In the article ‘The scenario machine’, Luuk Boelens writes that futurology is in a state of crisis. Society is becoming more unpredictable by the day and there no longer any ideologies making it well-nigh impossible to envisage the future. Nobody who has understood the implications of this ‘end of ideology’ will demand a new ideology or its derivative, an integrated vision of the future. Yet Luuk Boelens does just that in his article and thereby falls into the very trap that he has just described.
In the current scenario boom, Boelens discerns three characteristics: ‘complementarity’ (the all-embracing plan), ‘modesty’ (thematic, limited pronouncements) and ‘metaphors’ (working with comparative images). In the first case there is indeed an attempt to arrive at an integrated vision of the future. The makers stir together a few large models of the future, add a pinch of salt and serve it up as new. It is a naïve method, for every attempt to arrive at a new integrated vision of the future is doomed to failure. The other two characteristics are in my view judged too negatively. These are just small truths, thematic ideas, metaphors and partial strategies. In other words, they (wisely) make no attempt to tell an all-embracing story. ‘Long live Absurdia!’ cries Boelens, ‘there is no sound futurology’. No, fortunately not, for sound futurology would disappear into the same black hole as the purveyor of comprehensive prognostications.
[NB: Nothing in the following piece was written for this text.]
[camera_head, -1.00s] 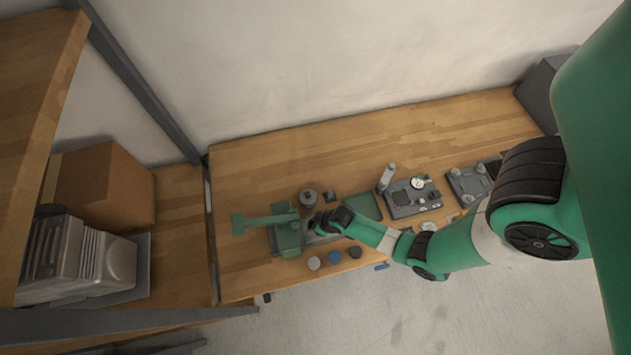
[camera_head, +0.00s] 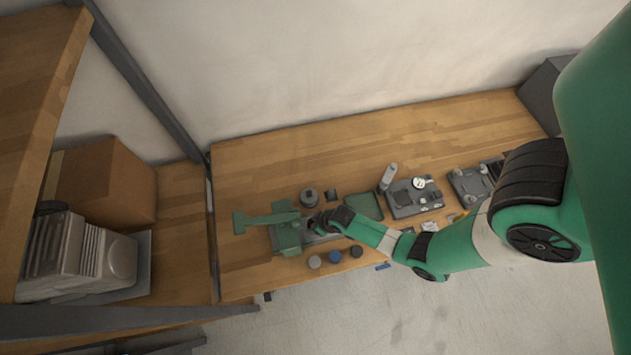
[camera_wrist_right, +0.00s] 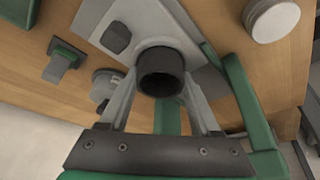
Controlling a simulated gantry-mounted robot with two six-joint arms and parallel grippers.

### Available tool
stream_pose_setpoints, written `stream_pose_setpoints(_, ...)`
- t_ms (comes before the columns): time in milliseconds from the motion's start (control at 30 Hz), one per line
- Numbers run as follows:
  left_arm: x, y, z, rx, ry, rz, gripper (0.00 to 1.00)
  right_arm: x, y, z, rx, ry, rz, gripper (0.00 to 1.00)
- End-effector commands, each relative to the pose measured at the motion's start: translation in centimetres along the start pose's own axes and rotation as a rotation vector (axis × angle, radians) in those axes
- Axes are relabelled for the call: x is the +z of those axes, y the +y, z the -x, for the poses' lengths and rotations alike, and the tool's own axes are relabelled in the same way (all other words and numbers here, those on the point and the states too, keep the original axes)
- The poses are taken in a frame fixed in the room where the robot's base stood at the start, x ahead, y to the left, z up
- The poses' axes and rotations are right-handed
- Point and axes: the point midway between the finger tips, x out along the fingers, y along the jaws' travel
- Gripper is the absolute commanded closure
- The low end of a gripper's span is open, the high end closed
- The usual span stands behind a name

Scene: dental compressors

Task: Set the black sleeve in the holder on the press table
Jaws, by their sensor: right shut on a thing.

The position in which the writer of future scenarios finds himself is very similar to that of the present-day philosopher. The big stories have all had their day and we have now reached a point where thought (or, more precisely, Western reason) is no longer capable of forcing a solution. Reason has become entangled in a web of its own making. The breakthrough must therefore come from something that stands outside reason, like visual art, mysticism or mythology. That is where the unexpected pirouette that has become impossible in rational thought can turn up. ‘The linguistic artist Ashok Bhalotra’, as Boelens calls him, but also Robert Jan Heijn (of the Oibibio New Age centre) and even Jomanda (a spiritual healer) understand this and sometimes come up with examples of non-traditional, non-Western concepts. The importance of a metaphorical approach or of a method based on visual art should therefore not be underestimated; in my view it has the best future in futurology.